Ключевые слова: демократия, экстремизм, безопасность государства, проблемы уголовного права, уголовно-правовая политика.
Democratic legal state as an object of criminal law protection
Sergun E.
The author dwells upon the absence of the efficient mechanism of the criminal law regulation in the sphere of the security of the Russian state in the context of the gradual strengthening of democratic institutions. The author points to the necessity of the crucial changes of the criminal law policy because of the divergence between the current criminal law and the current state and legal conceptions.
Keywords: democracy, extremism, security of the state, issues of criminal law, criminal law policy.
Принятие Конституции РФ 1993 года стало для России началом нового исторического периода, характеризующегося отказом от прежних дореволюционных и советских государственно-правовых представлений и становлением на путь строительства демократического правового государства.
Советский Союз, исходя из идеологического подхода к типологии государств, относился к государствам с коммунистической, тоталитарной идеологией[1] (здесь и далее выделено нами. — Е.С.). Только с конца 1980-х годов в СССР М.С. Горбачев начал процесс реформ по демократизации государства, в ходе которых была разрушена монополия Коммунистической партии СССР на руководство обществом и государством — отменена ст. 6 Конституции СССР от 7 октября 1977 г., а затем и соответствующая статья Конституции РСФСР от 12 апреля 1978 г.[2]
В настоящее время ч. 1 ст. 1 Конституции РФ провозглашает: «Российская Федерация — Россия есть демократическое федеративное правовое государство с республиканской формой правления». Многочисленные произведения марксистско-ленинской науки государственного права стали достоянием истории[3]. Марксизм, по мнению М.В. Баглая, как и любое другое учение, не имеет права на монополию, и никогда больше народ не должен допустить создания государственно-правового механизма для навязывания этого учения тем, кто его отвергает[4].

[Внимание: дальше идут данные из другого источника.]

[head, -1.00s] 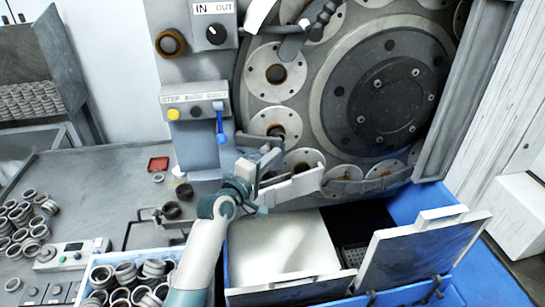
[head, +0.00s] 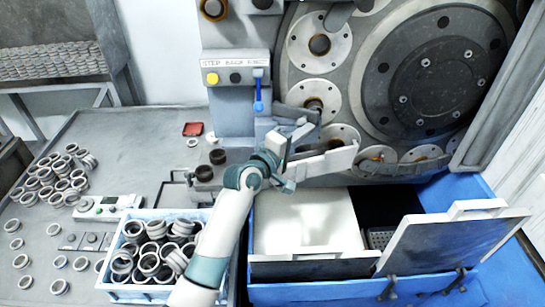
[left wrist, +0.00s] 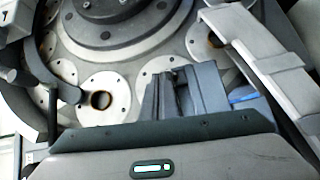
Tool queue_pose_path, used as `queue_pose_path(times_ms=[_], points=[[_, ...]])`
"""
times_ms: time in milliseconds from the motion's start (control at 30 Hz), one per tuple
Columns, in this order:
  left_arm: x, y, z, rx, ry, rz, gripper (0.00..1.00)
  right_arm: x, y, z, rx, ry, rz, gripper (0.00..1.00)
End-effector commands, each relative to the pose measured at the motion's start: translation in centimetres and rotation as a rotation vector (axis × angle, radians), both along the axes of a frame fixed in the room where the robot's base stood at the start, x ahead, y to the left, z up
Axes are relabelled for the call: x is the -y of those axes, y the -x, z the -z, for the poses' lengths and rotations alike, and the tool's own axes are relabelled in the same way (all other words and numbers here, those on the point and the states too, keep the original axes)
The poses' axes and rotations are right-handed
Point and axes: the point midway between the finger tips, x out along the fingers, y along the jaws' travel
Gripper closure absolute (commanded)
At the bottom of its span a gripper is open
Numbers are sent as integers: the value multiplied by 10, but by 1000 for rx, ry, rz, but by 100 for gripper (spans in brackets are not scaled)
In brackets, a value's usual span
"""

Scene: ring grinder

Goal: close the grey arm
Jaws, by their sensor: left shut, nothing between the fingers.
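The grey arm (head: 325,163) appears to be the light grey, plate-like bar in front of the lower left part of the big disc. In the left wrist view a long light grey bar (left wrist: 255,60) slants down the right side. My left gripper (head: 300,132) is close to the bar's left end; I cannot tell if they touch. In the left wrist view my left gripper (left wrist: 185,92) has its fingers together and empty, in front of the disc's ring seats. My right gripper is not in view.
A control box with a blue lever (head: 258,98) is just above the gripper. A blue-edged crate of rings (head: 128,292) stands left of my forearm. A white lid (head: 305,222) and a raised grey flap (head: 450,245) are below. Loose rings lie on the left table.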

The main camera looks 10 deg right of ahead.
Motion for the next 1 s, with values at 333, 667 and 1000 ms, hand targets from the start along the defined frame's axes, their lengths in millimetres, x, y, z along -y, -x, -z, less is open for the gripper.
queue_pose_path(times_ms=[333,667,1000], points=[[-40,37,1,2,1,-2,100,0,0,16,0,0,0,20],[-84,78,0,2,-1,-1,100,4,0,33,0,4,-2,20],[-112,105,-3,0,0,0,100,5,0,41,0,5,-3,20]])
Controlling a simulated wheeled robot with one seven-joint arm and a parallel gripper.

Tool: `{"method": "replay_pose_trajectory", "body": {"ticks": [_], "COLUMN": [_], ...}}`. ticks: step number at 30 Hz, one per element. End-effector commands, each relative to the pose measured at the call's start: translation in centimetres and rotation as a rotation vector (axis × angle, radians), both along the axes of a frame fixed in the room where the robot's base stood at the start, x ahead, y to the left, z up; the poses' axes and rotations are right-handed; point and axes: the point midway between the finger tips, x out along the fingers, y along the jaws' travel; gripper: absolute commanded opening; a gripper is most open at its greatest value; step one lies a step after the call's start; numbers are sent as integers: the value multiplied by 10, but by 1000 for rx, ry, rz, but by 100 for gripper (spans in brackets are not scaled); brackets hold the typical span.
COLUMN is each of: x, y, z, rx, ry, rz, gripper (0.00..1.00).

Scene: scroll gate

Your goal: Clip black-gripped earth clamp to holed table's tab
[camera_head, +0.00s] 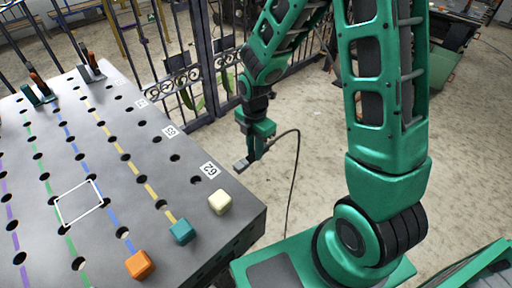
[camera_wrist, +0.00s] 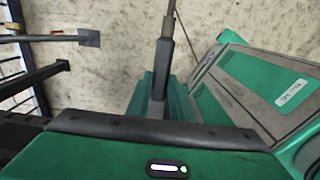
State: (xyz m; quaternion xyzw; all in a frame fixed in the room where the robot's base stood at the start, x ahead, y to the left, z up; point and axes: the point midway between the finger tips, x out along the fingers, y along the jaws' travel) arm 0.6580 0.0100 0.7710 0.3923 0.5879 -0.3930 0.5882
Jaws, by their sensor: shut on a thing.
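My gripper (camera_head: 257,148) hangs beside the right edge of the grey holed table (camera_head: 140,190). It is shut on the black-gripped earth clamp; the clamp's dark grip (camera_wrist: 163,65) shows between the green fingers in the wrist view. A thin dark cable (camera_head: 297,165) loops from the gripper down toward the floor. A grey square tab (camera_wrist: 90,38) on a thin bar reaches in from the left in the wrist view, apart from the clamp. A small grey piece (camera_head: 240,164) left of my gripper looks like this tab. The clamp's jaws are hidden or too small to tell.
Orange (camera_head: 139,264), teal (camera_head: 181,232) and cream (camera_head: 220,202) blocks sit near the table's front edge. Brown-handled clamps (camera_head: 92,64) stand at the far end. A metal gate (camera_head: 190,75) stands behind.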

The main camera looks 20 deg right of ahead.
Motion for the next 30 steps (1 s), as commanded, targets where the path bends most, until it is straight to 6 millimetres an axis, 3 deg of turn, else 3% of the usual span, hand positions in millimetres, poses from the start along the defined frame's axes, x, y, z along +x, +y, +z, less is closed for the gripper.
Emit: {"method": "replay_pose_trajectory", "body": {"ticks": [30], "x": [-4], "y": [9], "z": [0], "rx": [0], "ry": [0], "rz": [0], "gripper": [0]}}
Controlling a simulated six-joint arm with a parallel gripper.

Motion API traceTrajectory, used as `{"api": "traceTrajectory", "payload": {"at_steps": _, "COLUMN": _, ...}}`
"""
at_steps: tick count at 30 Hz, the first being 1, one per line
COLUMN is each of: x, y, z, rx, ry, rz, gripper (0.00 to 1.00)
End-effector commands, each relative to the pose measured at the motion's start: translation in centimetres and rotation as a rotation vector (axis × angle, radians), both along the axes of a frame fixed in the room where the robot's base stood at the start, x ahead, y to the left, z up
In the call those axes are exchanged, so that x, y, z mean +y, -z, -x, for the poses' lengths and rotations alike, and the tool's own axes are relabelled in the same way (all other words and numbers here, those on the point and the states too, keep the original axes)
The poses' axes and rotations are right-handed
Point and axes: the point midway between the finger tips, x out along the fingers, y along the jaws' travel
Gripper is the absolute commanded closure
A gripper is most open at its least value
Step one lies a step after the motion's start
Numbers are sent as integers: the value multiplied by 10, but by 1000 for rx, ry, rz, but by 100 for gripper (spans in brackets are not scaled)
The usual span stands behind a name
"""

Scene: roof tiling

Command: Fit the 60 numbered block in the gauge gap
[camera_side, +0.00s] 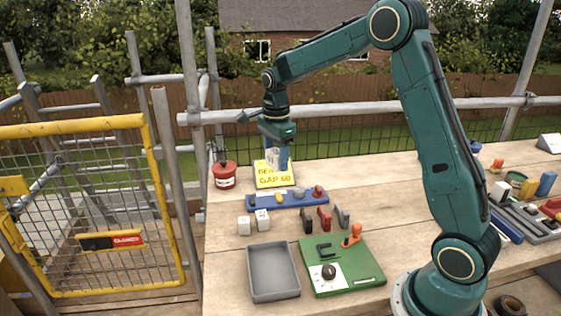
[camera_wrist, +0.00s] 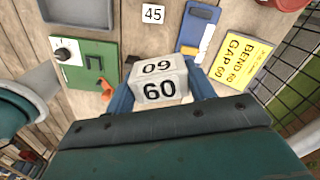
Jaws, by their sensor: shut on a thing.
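My gripper (camera_side: 277,158) is shut on the white block numbered 60 (camera_wrist: 160,85), holding it raised above the bench near the yellow card. The wrist view shows 60 on two of its faces, between blue fingers. A green board (camera_side: 342,266) at the front carries a black C-shaped bracket (camera_side: 325,252), a dark knob (camera_side: 328,271) and an orange part (camera_side: 352,235). I cannot tell for certain which opening is the gauge gap.
A blue rail (camera_side: 260,201) with small coloured pieces lies before the card. Two white blocks (camera_side: 244,226) (camera_side: 262,216) stand left of several dark and red clips (camera_side: 324,218). A grey tray (camera_side: 272,272) and a red pot (camera_side: 224,175) are nearby.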

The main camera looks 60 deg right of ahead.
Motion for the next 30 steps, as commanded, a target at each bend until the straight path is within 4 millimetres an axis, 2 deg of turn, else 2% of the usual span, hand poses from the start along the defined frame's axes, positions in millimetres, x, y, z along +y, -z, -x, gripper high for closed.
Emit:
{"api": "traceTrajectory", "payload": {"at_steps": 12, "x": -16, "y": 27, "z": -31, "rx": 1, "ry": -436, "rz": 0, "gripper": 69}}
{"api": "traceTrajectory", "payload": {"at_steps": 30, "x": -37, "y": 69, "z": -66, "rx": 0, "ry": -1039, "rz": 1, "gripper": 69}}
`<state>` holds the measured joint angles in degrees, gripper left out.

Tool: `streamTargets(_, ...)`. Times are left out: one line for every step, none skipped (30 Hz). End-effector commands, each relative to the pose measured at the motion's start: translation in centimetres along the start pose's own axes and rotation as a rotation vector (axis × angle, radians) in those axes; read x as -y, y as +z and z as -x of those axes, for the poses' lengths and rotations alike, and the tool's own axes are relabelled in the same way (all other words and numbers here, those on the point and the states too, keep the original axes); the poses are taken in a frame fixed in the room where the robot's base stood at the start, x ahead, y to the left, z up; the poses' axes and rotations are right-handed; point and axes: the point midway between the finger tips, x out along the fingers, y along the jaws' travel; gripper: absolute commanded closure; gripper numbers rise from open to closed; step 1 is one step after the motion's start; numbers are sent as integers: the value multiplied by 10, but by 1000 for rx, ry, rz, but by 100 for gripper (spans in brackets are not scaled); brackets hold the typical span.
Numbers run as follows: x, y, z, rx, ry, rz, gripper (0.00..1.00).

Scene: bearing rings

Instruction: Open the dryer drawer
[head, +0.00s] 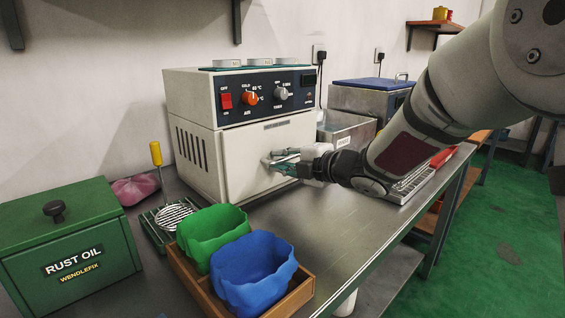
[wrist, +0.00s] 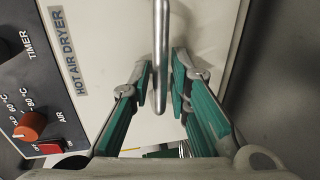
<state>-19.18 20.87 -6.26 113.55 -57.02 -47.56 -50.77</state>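The hot air dryer (head: 190,100) is a cream box on the bench, with a dark control panel on its upper front. Its drawer front (head: 245,160) sits flush below the panel and looks closed. My gripper (head: 272,162) is at the drawer front. In the wrist view the metal handle (wrist: 161,60) runs between the two teal-padded fingers of my gripper (wrist: 164,85). The fingers are partly spread, one on each side of the handle, with narrow gaps showing. In the head view the handle is mostly hidden by my gripper.
A wooden tray (head: 302,297) with a green cup (head: 210,235) and a blue cup (head: 253,275) stands in front of the dryer. A green rust oil box (head: 100,245) is at left. Bare bench (head: 350,225) lies below my arm.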

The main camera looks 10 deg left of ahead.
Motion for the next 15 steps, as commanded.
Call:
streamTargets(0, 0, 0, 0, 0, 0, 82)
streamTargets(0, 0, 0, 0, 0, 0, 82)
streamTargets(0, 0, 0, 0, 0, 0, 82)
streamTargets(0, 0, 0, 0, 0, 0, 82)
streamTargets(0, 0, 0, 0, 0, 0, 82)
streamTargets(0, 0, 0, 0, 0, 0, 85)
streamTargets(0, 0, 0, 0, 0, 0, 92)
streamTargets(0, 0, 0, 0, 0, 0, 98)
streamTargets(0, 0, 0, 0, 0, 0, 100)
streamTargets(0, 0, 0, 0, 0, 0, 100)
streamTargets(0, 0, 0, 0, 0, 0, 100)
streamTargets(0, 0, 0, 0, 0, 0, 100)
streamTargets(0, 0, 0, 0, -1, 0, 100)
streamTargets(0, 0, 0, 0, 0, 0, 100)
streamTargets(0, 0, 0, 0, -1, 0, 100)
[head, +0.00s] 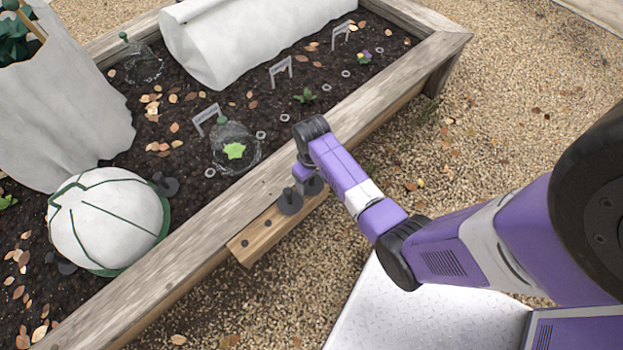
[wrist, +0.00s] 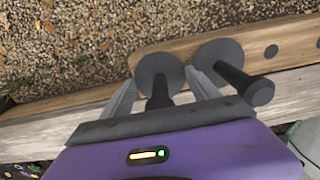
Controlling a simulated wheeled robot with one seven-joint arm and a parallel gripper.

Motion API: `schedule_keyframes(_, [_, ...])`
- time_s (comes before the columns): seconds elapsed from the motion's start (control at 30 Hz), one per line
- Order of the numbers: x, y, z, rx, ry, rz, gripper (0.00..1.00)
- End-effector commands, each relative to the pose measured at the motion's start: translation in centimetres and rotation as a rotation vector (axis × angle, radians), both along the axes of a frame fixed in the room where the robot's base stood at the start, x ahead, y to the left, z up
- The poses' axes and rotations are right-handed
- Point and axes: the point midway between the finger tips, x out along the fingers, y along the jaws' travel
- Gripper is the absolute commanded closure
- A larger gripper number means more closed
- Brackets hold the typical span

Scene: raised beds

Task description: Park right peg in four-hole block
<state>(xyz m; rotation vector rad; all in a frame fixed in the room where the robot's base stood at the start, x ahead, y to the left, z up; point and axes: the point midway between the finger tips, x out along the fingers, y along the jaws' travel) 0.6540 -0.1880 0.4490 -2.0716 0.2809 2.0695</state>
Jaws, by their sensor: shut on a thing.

Вместе с тем не будет являться, на наш взгляд, преувеличением утверждение, что в современном мире официально признана только одна господствующая политическая идеология — демократия. Подобно прежнему коммунизму как «светлому будущему человечества», демократия представляется неким идеалом, к которому теперь должны стремиться все страны. Ведь ситуация, при которой весь народ осуществлял бы политическое властвование, пока нигде в мире не была реализована, несмотря на то что ряд высокоразвитых государств (Великобритания, Германия, Франция, Швейцария, Швеция и др.) продвинулись в этом направлении дальше других[5].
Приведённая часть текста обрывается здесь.